Copy-on-write happens at commit time. This allows the same dirty page to absorb multiple logical mutations before the library allocates and writes replacement pages.
When a file, symlink, or environment variable is deleted or replaced, the commit path must redact the physical page that held the old encrypted object. If the old page also contains live objects, those live objects are relocated to a new page first; then the old physical page is overwritten with zeros and removed from the decoded-page cache. This is required because old COW pages may still contain decryptable ciphertext even after the live TOC or env root no longer references them.
CacheLimit::Auto is page-aware:
- minimum native cache: max of sixty-four metadata pages or 64 MiB
- native target: about 15% of currently available/reclaimable memory
- native cap: 4 GiB by default
- WASM default: 64 MiB unless the embedder supplies an explicit limit
The cache is a performance mechanism, not a correctness requirement. TOC traversal, recovery, and extraction must all work when the cache is disabled.

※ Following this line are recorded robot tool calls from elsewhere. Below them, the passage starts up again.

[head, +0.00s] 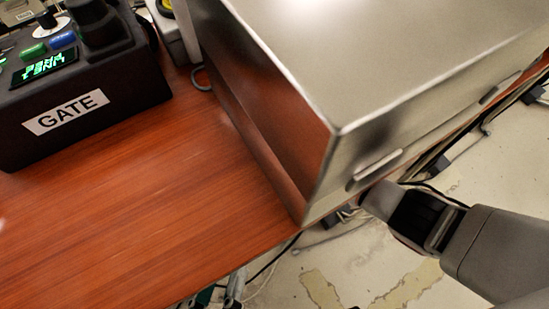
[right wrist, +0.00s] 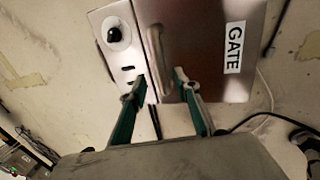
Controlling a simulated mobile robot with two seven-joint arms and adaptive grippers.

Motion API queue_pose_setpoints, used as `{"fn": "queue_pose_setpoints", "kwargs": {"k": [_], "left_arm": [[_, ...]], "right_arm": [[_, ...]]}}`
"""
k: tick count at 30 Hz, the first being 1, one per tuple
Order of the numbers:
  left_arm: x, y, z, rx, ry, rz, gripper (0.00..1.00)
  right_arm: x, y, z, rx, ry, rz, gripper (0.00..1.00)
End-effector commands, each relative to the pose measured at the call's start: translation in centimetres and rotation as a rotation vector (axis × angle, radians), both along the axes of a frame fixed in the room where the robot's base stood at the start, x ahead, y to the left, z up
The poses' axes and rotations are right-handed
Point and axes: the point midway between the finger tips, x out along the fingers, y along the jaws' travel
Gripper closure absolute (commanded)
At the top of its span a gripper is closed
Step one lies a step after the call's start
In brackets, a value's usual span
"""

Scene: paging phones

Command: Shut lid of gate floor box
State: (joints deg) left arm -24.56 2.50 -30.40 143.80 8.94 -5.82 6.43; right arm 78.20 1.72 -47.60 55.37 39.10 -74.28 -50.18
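The gate floor box (right wrist: 120,62) shows in the right wrist view as a pale metal panel with a round black-centred fitting and small slots. Beside it on the right is a brushed-metal lid (right wrist: 203,45) with a white GATE label (right wrist: 233,48) and a bar handle (right wrist: 157,55) along its left edge. I cannot tell the lid's exact angle. My right gripper (right wrist: 159,77) is open, its fingertips on either side of the handle's lower end in the picture. Contact is unclear. In the head view its fingers are hidden past the desk edge.
In the head view a wooden desk (head: 150,220) carries a large metal cabinet (head: 390,50) and a black GATE console (head: 85,95). My right arm passes beside the desk's edge, over a worn floor (head: 390,285). Cables (right wrist: 262,120) lie right of the box.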

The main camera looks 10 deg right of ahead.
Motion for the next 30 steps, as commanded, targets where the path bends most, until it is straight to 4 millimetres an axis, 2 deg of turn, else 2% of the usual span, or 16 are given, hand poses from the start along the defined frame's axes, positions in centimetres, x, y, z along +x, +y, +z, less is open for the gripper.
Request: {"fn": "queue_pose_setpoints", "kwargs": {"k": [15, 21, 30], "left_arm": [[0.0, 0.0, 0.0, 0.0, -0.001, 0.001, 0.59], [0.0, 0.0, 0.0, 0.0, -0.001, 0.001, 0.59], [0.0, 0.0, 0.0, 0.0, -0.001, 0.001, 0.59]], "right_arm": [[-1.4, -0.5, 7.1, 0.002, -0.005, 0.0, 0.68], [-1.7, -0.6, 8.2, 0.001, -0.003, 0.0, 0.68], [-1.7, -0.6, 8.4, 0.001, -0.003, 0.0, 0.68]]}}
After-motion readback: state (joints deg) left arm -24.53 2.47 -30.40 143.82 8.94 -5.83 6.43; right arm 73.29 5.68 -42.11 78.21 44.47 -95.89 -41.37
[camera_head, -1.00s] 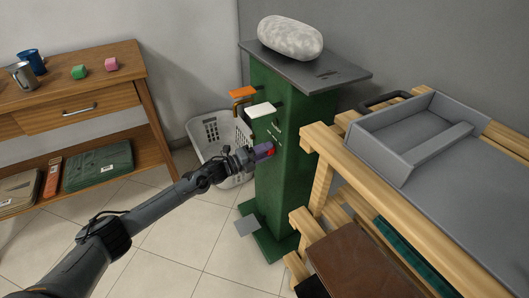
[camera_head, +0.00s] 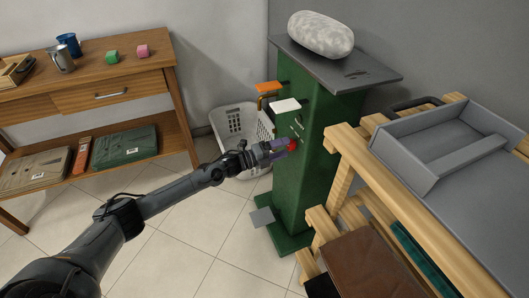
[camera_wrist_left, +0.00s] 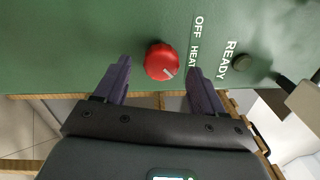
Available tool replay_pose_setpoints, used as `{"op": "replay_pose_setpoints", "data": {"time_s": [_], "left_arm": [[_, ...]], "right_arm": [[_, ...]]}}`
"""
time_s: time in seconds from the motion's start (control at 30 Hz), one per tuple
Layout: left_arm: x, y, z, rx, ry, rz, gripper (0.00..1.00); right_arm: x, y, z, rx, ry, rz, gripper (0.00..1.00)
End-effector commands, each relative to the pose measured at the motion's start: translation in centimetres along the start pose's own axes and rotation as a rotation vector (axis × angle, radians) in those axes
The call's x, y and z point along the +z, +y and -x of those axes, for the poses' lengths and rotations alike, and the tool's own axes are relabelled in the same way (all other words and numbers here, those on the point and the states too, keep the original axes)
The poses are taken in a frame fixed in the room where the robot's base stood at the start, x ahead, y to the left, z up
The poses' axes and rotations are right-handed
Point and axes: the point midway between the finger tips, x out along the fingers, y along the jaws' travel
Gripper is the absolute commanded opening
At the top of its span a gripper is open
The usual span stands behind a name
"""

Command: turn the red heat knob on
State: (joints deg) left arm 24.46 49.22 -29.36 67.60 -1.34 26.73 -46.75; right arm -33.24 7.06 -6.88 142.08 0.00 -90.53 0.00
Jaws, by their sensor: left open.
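The red heat knob (camera_head: 293,145) is on the side of the green press cabinet (camera_head: 326,175). In the left wrist view the knob (camera_wrist_left: 161,58) is round, with a pale pointer mark toward its lower right. White OFF and HEAT lettering (camera_wrist_left: 195,40) lies to its right. My left gripper (camera_head: 284,147) is at the knob. In the left wrist view the left gripper (camera_wrist_left: 159,68) is open, one purple finger on each side of the knob, with a gap visible on both sides. My right gripper is not in view.
A READY label (camera_wrist_left: 230,60) and a dark round button (camera_wrist_left: 242,63) are to the knob's right in the wrist view. White (camera_head: 285,105) and orange (camera_head: 269,87) pedal-like tabs stick out above the knob. A wooden rack (camera_head: 400,200) stands close on the right; a laundry basket (camera_head: 228,122) is behind.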

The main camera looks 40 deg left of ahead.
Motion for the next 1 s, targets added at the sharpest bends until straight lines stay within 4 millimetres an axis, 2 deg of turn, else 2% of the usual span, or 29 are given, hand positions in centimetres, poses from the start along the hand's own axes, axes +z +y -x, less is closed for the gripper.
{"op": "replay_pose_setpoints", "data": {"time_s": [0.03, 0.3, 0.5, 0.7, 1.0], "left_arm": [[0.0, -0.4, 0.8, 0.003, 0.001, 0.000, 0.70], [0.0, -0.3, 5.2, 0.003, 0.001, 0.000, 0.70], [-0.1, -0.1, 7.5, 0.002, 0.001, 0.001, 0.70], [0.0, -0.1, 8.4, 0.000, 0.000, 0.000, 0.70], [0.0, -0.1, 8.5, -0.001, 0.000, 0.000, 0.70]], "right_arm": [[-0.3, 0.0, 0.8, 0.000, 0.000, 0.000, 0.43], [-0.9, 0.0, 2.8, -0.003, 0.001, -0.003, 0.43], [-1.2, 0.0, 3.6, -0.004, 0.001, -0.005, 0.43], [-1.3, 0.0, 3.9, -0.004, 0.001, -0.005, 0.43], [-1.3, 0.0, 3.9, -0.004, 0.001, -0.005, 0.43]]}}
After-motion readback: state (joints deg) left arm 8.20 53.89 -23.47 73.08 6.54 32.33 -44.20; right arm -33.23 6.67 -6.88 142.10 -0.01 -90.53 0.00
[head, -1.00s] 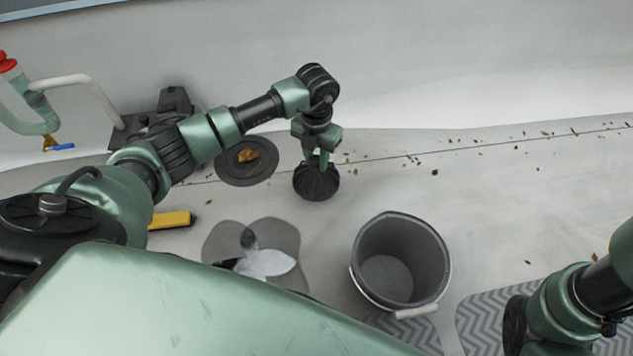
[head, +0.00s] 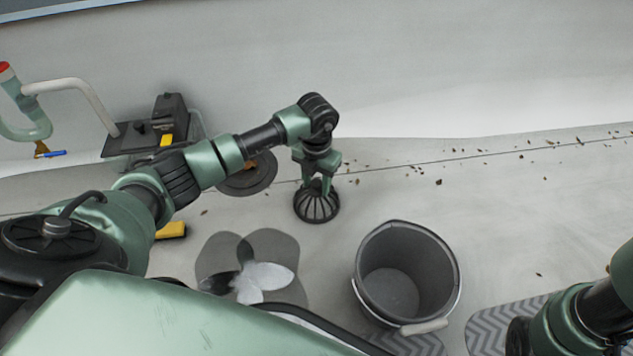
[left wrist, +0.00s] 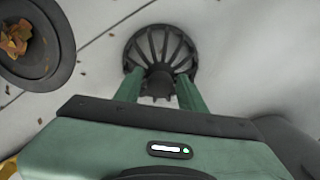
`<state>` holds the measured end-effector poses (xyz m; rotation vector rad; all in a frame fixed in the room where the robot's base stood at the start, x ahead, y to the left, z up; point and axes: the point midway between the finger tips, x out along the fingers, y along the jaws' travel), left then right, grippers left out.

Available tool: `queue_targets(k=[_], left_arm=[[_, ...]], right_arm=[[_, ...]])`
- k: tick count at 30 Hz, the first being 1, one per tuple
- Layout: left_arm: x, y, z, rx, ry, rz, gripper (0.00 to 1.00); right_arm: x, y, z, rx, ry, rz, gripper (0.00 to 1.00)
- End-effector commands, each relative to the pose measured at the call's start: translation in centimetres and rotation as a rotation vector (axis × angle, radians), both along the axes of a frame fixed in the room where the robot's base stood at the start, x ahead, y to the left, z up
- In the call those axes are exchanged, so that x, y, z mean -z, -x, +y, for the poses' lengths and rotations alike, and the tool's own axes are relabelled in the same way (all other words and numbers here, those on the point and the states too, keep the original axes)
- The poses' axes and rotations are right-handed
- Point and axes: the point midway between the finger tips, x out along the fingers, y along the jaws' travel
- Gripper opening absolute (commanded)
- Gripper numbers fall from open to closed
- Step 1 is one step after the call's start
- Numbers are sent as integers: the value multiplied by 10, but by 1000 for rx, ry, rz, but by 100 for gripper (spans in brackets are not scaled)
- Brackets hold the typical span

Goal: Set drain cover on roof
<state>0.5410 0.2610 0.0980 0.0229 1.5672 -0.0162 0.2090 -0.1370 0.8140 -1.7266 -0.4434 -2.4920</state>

Recovery scans pages from after the fixed header. It does not require a valid fixed header, TOC, or free-space index.
Recovery can:
- authenticate and decrypt intact pages independently
- locate valid commit roots
- rebuild a best-effort live view from the highest valid commit root
- salvage file objects whose metadata can still be associated with paths
- report intact, corrupt, and lost counts
Recovery is not an undelete guarantee. Once freed pages or free regions have been overwritten, the old objects are no longer recoverable.